[Records from a collection]

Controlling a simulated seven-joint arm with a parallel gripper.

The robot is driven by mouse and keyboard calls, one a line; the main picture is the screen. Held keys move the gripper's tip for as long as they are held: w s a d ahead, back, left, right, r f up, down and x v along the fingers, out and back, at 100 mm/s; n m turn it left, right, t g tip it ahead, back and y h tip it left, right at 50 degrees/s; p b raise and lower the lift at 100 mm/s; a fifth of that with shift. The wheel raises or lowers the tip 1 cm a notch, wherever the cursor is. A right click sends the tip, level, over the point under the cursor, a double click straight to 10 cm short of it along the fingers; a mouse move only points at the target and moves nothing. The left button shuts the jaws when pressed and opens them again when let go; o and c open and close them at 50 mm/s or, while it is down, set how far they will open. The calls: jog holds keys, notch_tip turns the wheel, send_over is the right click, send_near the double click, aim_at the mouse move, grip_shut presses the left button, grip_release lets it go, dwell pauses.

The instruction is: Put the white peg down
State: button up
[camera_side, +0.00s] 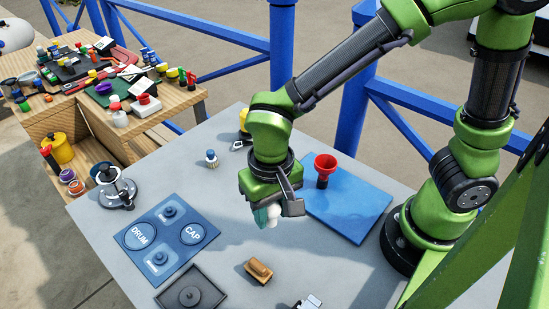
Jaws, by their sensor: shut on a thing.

* * *

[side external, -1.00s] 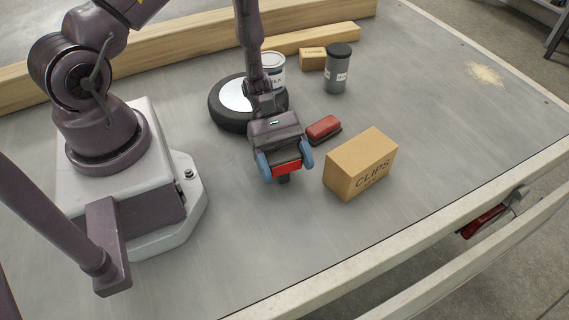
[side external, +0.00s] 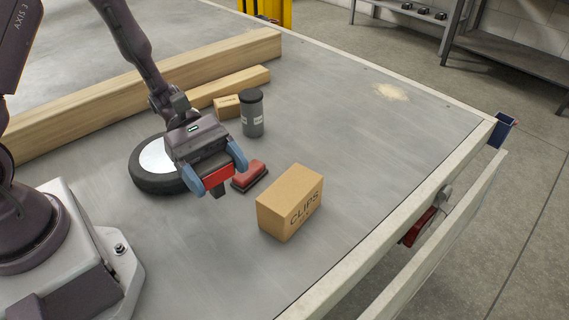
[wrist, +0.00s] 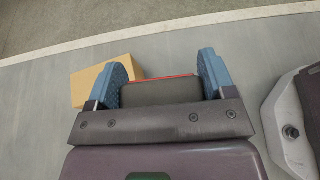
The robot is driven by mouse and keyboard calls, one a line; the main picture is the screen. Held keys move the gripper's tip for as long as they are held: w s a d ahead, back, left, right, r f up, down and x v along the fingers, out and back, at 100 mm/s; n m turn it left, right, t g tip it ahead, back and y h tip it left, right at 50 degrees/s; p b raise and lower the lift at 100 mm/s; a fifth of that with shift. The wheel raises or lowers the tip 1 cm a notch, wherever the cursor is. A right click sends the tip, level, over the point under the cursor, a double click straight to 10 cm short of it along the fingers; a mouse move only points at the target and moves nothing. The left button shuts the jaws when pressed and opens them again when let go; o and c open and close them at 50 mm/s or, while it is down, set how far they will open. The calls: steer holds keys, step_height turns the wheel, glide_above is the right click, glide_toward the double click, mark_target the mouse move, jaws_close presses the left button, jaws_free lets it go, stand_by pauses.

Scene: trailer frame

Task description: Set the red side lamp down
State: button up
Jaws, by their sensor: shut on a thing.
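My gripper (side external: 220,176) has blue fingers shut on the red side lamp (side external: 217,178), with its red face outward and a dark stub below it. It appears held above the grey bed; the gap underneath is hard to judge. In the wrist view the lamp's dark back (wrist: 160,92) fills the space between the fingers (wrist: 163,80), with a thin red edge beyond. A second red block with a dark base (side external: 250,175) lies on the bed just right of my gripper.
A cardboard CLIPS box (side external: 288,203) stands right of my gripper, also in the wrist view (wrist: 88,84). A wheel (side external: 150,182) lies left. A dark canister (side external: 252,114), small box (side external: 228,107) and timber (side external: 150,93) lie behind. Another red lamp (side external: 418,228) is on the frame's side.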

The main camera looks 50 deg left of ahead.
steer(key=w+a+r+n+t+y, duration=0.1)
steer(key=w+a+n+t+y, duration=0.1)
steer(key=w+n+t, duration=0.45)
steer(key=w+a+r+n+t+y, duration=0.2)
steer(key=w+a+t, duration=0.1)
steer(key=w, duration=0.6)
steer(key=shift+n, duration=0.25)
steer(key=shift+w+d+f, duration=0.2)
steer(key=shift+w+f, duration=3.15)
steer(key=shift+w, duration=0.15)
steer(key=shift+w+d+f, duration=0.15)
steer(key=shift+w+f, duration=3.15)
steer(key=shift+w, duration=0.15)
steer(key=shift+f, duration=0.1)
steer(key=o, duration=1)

==

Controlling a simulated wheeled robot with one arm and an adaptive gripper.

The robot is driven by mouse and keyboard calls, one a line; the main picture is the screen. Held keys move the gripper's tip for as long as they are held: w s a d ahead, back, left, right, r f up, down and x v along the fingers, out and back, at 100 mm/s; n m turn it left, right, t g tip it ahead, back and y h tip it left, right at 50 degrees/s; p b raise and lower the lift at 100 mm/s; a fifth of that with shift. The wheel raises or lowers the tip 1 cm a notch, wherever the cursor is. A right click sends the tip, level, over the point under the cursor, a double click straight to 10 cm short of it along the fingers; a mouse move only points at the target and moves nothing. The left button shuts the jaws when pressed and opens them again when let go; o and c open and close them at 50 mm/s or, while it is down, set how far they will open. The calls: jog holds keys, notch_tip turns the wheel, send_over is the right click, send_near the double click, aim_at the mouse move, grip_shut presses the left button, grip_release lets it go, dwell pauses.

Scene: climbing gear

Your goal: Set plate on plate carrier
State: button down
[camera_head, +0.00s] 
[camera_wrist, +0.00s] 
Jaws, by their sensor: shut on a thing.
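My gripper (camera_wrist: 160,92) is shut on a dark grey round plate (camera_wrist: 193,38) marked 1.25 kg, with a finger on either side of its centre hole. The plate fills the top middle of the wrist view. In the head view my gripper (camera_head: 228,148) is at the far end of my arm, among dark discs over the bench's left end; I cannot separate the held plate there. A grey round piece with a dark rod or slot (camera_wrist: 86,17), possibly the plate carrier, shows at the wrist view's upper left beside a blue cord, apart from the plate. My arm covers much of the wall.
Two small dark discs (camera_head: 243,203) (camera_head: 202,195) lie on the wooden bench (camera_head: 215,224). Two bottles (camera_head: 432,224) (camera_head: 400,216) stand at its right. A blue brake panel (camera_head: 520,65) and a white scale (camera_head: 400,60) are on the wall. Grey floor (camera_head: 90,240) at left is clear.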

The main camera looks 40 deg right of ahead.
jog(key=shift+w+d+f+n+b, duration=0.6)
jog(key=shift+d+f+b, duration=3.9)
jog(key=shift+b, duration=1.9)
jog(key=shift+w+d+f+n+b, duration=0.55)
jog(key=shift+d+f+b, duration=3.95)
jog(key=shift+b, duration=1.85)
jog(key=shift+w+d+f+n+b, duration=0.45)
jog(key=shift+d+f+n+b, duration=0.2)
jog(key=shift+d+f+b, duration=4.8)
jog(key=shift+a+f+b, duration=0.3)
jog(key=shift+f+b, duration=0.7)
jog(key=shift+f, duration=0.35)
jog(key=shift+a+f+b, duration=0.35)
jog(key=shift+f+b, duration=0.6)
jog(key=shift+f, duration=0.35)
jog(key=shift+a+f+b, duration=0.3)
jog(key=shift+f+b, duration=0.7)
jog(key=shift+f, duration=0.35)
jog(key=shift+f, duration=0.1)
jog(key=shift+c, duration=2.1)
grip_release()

The request: Exactly those lines that run from the line with "Scene: climbing gear" through the line with "[camera_wrist, +0.00s]" are to be reproduced; both end lines belong to the range.

Task output:
Scene: climbing gear

Your goal: Set plate on plate carrier
State: button down
[camera_head, +0.00s] 
[camera_wrist, +0.00s] 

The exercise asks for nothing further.